While Caldecott also concedes that Piper's new turboprop will struggle to compete directly with the $5 million market-leading Pilatus PC-12, he maintains that interest in the M600 has come from TBM owners and even those considering buying small jets.
"While I wouldn't put us on the same page as the PC-12, you could argue that you can have two M600s for the same price, and could send your aircraft in two directions," he says. However, Daher’s smaller turboprops – the other main single-engined aircraft on the market – are definitely head-on rivals. "Our philosophy has absolutely been to take on TBM," he says. "Our claim is that we can do 90% of the mission at 75% of the price."
UPGRADES
While the M600 leads the charge for Piper in the business aviation sector, the company has also improved its other two six-seat products that ultimately derive from the 1980s-era Malibu – what it calls its M-class. When it launched the M600 in April 2015, it also revamped and renamed its Lycoming TIO-540-AE2A-powered Mirage piston single as the M350, and the PT6A-powered Meridian as the M500, adding Garmin G1000 glass cockpits and a range of other cabin features.
Earlier this year, it secured approval to install the next-generation NXi version of the flightdeck on the M350 and M500, and to offer this as a retrofit on fielded G1000-equipped aircraft. Piper will also upgrade the twin-engine Seneca V trainer to the NXi platform from fourth quarter deliveries. Its other trainer aircraft all now come fitted with Garmin avionics.
Piper's strong performance of late contrasts with bleak spells during its 81-year history that have taken it close to collapse several times. The company that launched the iconic Piper Cub in the late-1930s survived the rapid downturn in military production after the Second World War only to succumb to an even bigger crisis in the early 1990s when troubles in the US economy led to it entering Chapter 11 bankruptcy protection.
The business re-emerged in 1995, briefly as "New Piper" before it was bought by Brunei-based investment outfit Imprimis Strategic Investment Corporation in 2009. Three years earlier, a newly confident Piper had entered the swelling ranks of very-light jet developers with the Williams International FJ44-powered PiperJet, later to be renamed the Altaire. Plans were made for a new production facility at Vero Beach, with first deliveries timed for 2014.

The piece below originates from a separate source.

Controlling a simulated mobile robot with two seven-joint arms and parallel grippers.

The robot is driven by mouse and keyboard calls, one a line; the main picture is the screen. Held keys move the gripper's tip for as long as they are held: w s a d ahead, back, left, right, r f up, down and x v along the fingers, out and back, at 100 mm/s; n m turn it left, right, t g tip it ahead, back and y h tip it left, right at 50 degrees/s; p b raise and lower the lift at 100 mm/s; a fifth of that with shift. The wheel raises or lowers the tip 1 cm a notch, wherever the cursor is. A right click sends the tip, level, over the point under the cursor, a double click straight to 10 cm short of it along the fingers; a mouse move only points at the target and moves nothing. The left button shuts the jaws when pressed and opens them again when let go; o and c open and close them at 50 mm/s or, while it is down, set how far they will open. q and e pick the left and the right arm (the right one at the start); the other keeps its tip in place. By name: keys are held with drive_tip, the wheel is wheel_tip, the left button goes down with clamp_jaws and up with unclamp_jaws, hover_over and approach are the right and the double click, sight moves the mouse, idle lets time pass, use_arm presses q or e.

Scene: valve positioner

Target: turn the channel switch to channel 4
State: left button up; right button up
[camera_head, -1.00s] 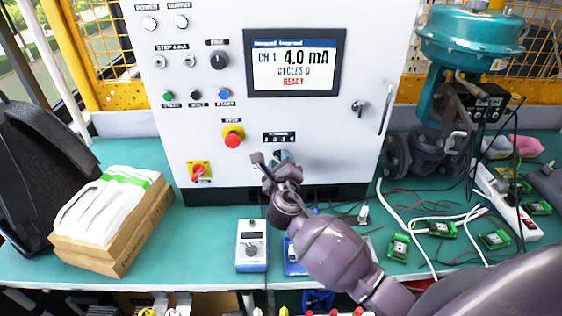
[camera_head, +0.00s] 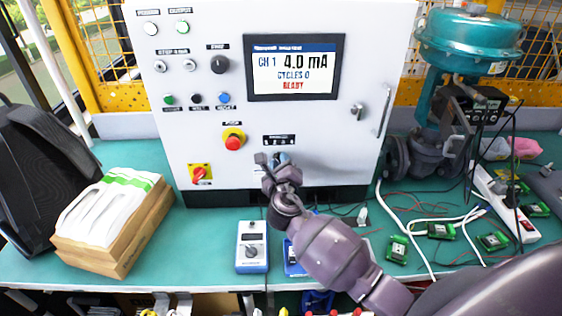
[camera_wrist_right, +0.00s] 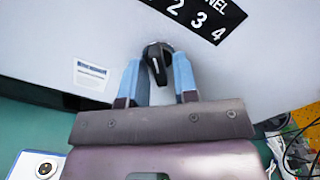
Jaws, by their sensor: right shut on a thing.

However, in 2011 Piper became one of several manufacturers to abandon their VLJ programmes, with newly appointed chief executive Caldecott – a long-time Hawker and Raytheon Aircraft executive who had moved to Vero Beach in 2009 to head the Altaire programme – declaring that it was the only logical option.
Despite forecasts in the mid-2000s that there would be demand for more than 1,000 of these aircraft, most airframers were struggling to attain certification, a critical mass of sales, or the finance to continue their operations. Caldecott says he faced the choice of piling more money and resources into the Altaire or diverting them to other programmes.
In retrospect, he believes the decision was right. "The area was starting to get very crowded. I think the Altaire would have been a great product, but I couldn't justify continuing to invest, so we repositioned our engineering team to come up with a better single-engined turboprop, and upgrade our other products," he says. While he does not rule out a return to jets at some point – "never say never, but right now, I don't see the business case" – he believes Piper has, as a result of his decisions back then, its strongest portfolio ever. Its training aircraft, all equipped now with glass cockpits, are perfect for the expanding flight-school market, particularly in Asia, while, alongside the flagship M600, the M500 "remains the lowest-cost, entry-level turboprop on the market, and is still great value for money".
Rather than deliver dramatic results in any one year, Caldecott says his mission has been to achieve "steady growth and long-term stability" for the company. "The current shareholders have been in place for nine years, and last year was the best year they have had," he says. "In fact, it was probably the best for 19 years."
With a clutch of multi-year deals from training schools and production on some platforms booked into 2024, the 40-year industry veteran believes that Piper is back on "solid foundations". At EBACE, he will be hoping to build on these foundations by increasing the M600's following in Europe's business aviation community.